■ THE REQUEST ■
Transcribe the material in full, exactly as written.

■ RECORDED INFORMATION ■
====

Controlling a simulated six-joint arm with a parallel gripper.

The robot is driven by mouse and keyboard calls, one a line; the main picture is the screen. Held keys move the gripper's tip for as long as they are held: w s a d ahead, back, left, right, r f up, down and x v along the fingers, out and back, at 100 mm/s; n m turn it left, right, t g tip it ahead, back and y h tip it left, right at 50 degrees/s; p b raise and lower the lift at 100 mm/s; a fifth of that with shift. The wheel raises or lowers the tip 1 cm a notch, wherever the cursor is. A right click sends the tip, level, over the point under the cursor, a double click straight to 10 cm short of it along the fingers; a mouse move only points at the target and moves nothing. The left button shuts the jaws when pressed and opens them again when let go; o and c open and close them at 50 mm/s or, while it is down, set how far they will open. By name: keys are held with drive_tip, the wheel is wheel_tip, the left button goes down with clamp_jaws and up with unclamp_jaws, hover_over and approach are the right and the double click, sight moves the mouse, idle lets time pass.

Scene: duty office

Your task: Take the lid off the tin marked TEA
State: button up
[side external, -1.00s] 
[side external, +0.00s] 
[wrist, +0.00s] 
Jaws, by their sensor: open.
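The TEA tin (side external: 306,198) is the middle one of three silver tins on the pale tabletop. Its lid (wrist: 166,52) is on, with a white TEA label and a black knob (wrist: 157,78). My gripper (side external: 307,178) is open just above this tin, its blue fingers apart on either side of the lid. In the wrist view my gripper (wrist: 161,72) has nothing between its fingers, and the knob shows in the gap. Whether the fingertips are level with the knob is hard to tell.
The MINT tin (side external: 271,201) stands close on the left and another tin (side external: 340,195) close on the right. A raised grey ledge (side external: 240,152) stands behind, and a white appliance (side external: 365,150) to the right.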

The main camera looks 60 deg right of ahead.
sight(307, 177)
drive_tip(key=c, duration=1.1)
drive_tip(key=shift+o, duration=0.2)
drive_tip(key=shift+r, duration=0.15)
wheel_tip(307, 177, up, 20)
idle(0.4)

====

■ REPLY TO THE TASK ■
Controlling a simulated six-joint arm with a parallel gripper.

The robot is driven by mouse and keyboard calls, one a line; the main picture is the screen. Held keys move the gripper's tip for as long as they are held: w s a d ahead, back, left, right, r f up, down and x v along the fingers, out and back, at 100 mm/s; n m turn it left, right, t g tip it ahead, back and y h tip it left, right at 50 degrees/s; p b raise and lower the lift at 100 mm/s; a fifth of that with shift. The wheel raises or lowers the tip 1 cm a notch, wherever the cursor is. A right click sends the tip, level, over the point under the cursor, a double click straight to 10 cm short of it along the fingers; a mouse move only points at the target and moves nothing. The left button shuts the jaws when pressed and opens them again when let go; o and c open and close them at 50 mm/s or, while it is down, set how far they will open. By name: keys are held with drive_tip, the wheel is wheel_tip, the left button goes down with clamp_jaws and up with unclamp_jaws, hover_over and approach are the right and the double click, sight moves the mouse, idle lets time pass.

Scene: duty office

Your task: Take the lid off the tin marked TEA
State: button up
[side external, -1.00s] 
[side external, +0.00s] 
[wrist, +0.00s] 
Jaws, by their sensor: open.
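The TEA tin (side external: 306,198) is the middle one of three silver tins on the pale tabletop. Its lid (wrist: 166,52) is on, with a white TEA label and a black knob (wrist: 157,78). My gripper (side external: 307,178) is open just above this tin, its blue fingers apart on either side of the lid. In the wrist view my gripper (wrist: 161,72) has nothing between its fingers, and the knob shows in the gap. Whether the fingertips are level with the knob is hard to tell.
The MINT tin (side external: 271,201) stands close on the left and another tin (side external: 340,195) close on the right. A raised grey ledge (side external: 240,152) stands behind, and a white appliance (side external: 365,150) to the right.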

The main camera looks 60 deg right of ahead.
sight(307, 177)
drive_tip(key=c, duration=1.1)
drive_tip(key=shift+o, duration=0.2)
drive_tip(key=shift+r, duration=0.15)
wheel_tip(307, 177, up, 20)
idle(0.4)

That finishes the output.